OK. God Himself took pity on humankind, who had royally screwed up and was helplessly beyond self-redemption. Christ, God Himself, cleaned the mess up at an infinite and totally extravagant price. Redeemed humankind has now been put into a covenantal, loving relationship with the God who redeemed us. We are instructed that marriage is actually a picture of this. God is good at details: marriage was always meant to be a picture of this. Christ loves the church as a good husband loves his wife: sacrificially, selflessly. A good wife honors and loves her husband as the church, at its best, loves and honors Christ. And this is why marriage is beautiful.
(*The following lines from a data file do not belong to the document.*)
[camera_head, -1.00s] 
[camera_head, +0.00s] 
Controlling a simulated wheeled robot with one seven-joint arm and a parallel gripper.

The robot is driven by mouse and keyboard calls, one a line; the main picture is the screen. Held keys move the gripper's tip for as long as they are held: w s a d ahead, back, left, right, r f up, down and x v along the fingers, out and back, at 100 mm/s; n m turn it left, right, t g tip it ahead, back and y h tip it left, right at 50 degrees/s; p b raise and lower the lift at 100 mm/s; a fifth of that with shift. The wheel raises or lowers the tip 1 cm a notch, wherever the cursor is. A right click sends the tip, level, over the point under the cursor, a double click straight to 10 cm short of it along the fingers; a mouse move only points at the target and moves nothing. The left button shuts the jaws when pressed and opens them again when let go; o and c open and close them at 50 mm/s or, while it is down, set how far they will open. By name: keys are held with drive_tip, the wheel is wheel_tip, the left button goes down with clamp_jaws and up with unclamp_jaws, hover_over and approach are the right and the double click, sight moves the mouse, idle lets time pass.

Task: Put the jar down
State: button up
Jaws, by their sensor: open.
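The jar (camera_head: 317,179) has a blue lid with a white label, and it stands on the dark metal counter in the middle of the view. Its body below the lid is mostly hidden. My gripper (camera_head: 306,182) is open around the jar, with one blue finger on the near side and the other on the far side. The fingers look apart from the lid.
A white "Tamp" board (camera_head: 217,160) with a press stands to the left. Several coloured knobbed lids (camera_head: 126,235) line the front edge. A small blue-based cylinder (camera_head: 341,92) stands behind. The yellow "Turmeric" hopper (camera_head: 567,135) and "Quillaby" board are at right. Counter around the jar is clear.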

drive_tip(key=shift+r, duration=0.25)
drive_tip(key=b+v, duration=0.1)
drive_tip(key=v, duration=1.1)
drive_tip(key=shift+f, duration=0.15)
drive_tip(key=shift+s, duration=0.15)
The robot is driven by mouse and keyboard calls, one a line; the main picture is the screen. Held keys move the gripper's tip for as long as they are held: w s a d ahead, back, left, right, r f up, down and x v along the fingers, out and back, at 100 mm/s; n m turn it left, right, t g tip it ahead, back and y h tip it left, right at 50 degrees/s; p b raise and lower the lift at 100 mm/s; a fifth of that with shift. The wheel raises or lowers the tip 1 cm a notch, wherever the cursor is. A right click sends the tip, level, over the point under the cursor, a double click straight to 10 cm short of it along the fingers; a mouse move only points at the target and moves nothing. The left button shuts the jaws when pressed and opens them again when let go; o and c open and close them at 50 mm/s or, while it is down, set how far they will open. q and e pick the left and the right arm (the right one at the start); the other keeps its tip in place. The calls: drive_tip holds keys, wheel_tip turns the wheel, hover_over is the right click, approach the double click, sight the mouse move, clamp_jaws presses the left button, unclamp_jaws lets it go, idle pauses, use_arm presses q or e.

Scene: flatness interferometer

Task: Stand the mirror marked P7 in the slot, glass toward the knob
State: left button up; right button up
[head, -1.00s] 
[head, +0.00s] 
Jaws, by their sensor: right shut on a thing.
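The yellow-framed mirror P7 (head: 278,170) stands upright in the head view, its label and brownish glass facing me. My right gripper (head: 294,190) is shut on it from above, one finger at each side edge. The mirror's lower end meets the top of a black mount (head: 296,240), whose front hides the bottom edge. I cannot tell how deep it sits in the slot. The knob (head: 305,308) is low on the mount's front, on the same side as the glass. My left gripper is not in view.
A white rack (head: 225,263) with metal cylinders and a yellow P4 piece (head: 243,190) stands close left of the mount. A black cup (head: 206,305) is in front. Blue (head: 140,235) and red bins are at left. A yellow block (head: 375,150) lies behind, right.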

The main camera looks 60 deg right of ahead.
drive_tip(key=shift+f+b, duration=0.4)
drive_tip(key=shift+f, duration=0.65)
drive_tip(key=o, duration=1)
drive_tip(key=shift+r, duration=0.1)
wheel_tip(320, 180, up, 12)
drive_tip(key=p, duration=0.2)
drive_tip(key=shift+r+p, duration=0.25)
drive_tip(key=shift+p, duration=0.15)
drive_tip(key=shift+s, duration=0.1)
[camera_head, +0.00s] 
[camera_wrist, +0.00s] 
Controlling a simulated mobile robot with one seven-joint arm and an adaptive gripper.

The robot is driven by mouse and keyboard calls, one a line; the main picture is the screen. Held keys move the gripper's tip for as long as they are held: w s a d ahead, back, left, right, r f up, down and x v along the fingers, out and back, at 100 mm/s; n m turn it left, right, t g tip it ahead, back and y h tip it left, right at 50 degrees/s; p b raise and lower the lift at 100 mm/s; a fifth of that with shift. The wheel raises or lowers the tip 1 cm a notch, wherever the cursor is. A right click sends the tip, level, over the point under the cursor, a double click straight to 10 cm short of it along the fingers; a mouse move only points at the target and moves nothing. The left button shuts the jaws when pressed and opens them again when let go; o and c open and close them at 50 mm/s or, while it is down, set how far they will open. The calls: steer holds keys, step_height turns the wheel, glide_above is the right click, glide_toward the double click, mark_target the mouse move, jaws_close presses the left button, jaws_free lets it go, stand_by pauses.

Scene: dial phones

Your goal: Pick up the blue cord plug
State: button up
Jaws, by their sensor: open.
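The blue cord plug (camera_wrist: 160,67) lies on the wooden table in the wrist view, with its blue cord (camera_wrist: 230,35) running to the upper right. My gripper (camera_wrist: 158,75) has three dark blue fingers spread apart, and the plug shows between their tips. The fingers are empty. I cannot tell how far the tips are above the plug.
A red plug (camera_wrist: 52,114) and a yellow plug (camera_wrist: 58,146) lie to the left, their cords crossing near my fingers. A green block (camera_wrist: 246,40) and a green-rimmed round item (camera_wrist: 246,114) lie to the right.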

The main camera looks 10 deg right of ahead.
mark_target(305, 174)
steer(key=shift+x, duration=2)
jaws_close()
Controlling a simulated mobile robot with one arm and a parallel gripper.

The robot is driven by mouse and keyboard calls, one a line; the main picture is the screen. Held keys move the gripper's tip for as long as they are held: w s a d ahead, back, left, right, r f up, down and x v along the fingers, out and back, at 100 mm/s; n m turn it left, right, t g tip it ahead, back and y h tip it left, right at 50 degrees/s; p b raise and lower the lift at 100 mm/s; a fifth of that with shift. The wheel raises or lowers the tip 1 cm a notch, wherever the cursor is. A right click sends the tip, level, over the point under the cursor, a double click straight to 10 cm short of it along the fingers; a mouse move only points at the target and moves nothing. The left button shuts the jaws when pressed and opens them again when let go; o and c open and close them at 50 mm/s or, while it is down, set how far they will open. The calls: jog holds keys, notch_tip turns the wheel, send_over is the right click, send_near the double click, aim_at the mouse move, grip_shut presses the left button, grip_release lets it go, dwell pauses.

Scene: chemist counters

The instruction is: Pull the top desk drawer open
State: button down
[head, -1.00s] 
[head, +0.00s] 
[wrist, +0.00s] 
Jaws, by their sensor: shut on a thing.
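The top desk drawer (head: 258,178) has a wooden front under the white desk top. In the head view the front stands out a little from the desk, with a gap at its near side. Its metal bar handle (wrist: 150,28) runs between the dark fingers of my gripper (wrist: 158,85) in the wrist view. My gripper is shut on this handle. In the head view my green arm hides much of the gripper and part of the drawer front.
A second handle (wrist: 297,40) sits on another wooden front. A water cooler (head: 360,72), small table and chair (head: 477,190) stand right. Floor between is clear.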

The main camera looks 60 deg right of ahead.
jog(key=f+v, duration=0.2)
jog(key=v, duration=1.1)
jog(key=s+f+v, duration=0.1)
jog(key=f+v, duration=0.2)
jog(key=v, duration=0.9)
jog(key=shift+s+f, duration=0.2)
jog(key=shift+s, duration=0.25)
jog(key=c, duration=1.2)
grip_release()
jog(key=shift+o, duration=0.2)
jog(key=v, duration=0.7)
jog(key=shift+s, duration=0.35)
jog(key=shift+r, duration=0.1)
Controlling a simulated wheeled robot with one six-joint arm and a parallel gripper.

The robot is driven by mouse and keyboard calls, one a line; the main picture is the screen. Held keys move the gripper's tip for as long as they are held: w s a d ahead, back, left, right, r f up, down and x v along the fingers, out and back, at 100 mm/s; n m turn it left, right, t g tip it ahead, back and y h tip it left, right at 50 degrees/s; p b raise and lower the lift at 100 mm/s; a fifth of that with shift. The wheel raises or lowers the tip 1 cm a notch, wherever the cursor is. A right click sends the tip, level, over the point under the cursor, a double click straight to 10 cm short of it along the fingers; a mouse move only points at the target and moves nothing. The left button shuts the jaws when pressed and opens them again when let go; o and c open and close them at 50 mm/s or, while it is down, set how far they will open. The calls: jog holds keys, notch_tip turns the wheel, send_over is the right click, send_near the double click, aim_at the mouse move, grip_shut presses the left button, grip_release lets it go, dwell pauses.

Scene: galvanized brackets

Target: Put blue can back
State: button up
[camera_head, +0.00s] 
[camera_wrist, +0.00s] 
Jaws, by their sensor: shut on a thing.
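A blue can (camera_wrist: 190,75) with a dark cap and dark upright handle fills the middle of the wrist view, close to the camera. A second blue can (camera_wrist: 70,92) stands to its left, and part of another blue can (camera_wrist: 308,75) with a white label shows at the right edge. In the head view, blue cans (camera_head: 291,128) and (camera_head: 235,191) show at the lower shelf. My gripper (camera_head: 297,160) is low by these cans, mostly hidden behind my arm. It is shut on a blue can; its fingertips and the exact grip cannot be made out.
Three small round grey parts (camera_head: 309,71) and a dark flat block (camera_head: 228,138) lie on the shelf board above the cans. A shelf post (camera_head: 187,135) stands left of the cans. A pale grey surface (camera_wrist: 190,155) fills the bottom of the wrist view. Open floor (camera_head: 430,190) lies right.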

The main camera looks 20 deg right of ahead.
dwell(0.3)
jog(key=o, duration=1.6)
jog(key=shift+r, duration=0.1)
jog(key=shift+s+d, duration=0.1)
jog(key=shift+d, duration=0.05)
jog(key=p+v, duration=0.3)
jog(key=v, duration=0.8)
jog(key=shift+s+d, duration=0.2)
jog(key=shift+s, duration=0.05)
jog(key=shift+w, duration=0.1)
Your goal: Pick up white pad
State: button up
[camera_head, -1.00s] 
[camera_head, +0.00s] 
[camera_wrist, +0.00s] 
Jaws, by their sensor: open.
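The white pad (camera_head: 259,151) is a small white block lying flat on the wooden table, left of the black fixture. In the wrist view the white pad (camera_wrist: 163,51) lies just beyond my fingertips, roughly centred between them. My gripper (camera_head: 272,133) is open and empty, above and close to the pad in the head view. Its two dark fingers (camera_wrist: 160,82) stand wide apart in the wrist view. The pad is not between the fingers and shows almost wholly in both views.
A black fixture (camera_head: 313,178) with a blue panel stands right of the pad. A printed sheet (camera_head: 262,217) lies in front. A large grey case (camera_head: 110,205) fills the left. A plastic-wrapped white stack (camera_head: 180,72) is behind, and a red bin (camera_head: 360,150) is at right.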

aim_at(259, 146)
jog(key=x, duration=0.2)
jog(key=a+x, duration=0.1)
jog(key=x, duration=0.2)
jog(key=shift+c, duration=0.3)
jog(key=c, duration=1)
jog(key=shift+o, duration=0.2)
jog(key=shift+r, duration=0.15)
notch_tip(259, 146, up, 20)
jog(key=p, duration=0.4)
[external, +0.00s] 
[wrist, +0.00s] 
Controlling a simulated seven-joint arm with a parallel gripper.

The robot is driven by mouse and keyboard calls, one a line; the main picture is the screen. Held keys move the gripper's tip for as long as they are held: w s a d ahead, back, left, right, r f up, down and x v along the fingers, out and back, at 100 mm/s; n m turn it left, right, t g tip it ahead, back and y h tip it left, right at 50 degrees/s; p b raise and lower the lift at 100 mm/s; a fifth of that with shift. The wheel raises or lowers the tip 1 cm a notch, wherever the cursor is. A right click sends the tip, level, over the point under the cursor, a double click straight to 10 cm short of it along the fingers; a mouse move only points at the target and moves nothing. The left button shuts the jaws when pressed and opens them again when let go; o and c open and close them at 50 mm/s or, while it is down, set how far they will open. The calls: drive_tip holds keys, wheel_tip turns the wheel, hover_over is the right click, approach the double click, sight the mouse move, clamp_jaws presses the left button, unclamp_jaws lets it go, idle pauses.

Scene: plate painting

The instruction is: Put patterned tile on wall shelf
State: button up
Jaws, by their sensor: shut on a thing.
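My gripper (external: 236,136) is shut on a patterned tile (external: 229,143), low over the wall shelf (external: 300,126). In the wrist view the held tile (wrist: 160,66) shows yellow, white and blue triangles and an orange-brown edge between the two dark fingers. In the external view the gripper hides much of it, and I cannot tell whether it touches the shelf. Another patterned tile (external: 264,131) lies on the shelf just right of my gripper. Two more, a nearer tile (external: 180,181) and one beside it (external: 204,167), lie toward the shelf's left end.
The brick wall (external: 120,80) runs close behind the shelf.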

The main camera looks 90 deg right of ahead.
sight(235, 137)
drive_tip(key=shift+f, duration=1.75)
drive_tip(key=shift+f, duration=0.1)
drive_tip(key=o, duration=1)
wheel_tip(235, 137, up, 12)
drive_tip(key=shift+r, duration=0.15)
It images out the most beautiful thing there ever was. Should a man have four wives? Well, does Christ have four churches, or one? Should a wife have two husbands? Why? Does the church have two saviors? What if there were two Christs and no church? Or two churches and no Christ? You see, all of these things tell a lie about Christ, and that is why they lack the beauty that a monogamous, heterosexual marriage has. Divorce says that Christ doesn’t want the church any more, or that the church doesn’t need Christ. In the same way, adultery also tells a lie about Christ. I’m not asking you to believe any of this. I’m just pointing out why that beauty is there, and I’m pointing out why the beauty is not the same in these other arrangements. Even if people don’t believe the reason, they can still see the reality. I get this vibe of unquenchable grievance from the gay community. I think the reason, at its heart, is that they want this beauty; but the government can’t grant it, and society can’t give it. No amount of accommodation, special treatment, or crushing of dissent can give it. The inherent problem is, well, inherent.

So: this really is not about who is more or less human, or loving, or equal in the eyes of the law. It’s not even a call to stop pretending that something can be something that it is not (although I would warmly recommend that course of action). It is a plea to stop using the government to force me to participate.